I went out to the lobby for a possible closer look. There he was(!), chatting casually with a small group of folks (Friends? Admirers? Protectors from riff-raff like me?). It was certainly Mr. Rove.
I did not muster the gumption to introduce myself. But, rather, I stood a few feet away and slowly turned myself in place, round and round, multiple 360s, whistling softly and further admiring the pictures and architecture of this fine building…sneaking a good peek once per revolution. He probably thought I was a stalker.
The rest of the play went as the first act. Mr Rove directly in front of me. Each of us enjoying the production immensely, joining in a standing ovation for the cast at the play’s conclusion.

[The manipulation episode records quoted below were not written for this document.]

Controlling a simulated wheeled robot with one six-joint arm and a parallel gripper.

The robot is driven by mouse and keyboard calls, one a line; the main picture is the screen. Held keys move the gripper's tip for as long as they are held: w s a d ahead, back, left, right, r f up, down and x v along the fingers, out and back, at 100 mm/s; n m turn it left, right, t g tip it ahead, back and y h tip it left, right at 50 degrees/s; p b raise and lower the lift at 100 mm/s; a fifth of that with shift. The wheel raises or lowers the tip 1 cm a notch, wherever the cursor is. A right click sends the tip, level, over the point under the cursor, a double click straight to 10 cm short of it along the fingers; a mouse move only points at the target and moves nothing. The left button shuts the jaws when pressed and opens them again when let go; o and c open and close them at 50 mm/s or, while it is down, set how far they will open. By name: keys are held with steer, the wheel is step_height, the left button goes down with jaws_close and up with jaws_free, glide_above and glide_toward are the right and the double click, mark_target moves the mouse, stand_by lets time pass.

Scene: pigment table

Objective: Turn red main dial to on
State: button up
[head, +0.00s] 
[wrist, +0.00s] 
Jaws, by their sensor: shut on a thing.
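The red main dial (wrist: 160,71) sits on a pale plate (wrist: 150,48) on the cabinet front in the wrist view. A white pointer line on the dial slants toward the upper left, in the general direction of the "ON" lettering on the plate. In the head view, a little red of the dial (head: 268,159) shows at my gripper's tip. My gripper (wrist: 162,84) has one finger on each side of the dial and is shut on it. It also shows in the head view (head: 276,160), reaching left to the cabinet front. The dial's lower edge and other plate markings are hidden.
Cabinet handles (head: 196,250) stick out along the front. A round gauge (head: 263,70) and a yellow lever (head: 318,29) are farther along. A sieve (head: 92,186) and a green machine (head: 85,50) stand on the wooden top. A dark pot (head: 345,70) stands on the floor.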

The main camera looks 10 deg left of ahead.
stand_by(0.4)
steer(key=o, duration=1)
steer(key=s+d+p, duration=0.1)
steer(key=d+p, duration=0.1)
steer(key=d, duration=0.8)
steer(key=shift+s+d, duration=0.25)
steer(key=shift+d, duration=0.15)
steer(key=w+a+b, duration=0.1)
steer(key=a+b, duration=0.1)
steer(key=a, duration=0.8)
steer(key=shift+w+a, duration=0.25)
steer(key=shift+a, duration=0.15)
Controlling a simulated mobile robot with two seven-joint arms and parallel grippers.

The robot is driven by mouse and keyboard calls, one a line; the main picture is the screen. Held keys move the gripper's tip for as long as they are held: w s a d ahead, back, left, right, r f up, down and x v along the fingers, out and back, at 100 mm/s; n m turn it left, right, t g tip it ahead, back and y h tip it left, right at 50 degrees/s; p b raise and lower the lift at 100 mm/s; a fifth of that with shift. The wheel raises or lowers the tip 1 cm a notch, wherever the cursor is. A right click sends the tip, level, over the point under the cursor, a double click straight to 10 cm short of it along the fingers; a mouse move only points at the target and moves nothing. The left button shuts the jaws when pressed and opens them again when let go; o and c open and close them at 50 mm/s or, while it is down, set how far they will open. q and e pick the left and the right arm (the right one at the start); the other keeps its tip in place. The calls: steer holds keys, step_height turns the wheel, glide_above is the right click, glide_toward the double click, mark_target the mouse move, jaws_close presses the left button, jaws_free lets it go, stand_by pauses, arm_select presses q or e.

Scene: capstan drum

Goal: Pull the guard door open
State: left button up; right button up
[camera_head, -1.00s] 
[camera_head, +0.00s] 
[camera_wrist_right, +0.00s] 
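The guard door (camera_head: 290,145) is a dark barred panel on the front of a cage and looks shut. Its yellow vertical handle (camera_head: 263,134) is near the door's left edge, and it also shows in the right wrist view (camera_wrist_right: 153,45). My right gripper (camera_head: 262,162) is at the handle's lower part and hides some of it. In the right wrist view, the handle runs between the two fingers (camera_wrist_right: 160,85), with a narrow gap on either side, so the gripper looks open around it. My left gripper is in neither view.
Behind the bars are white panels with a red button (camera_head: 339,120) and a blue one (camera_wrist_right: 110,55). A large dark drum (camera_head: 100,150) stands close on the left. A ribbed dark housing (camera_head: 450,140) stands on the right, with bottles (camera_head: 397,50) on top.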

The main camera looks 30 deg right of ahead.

I couldn’t wait to get to my hotel room. I had to clean off that slightly “icky” feeling you get from carrying a layer of dried sweat all over your skin for several hours. Plus I wanted to give the top of my head a more thorough scrubbing. It seemed like a very long time for the crowd to thin out enough for me to leave, and also for the parking lot to clear out.
The first thing I did after the door to my hotel room closed was take off my shirt. As I put my hands on the back of my collar I felt something that was not at all like the lovely fabric of my golf shirt. What I felt was a mixture of crusty and gooey. And thick.
Holy Crap! Most of the pigeon poo had splashed off my head and run down onto my shirt! That must have been one very well-fed pigeon!
I thought of all of those 360s I had slowly turned, my back toward the nice people visiting Trinity University, … and I was showing them a big fat blob of pigeon poo!
And that is a Trinity-360 that will probably never be duplicated.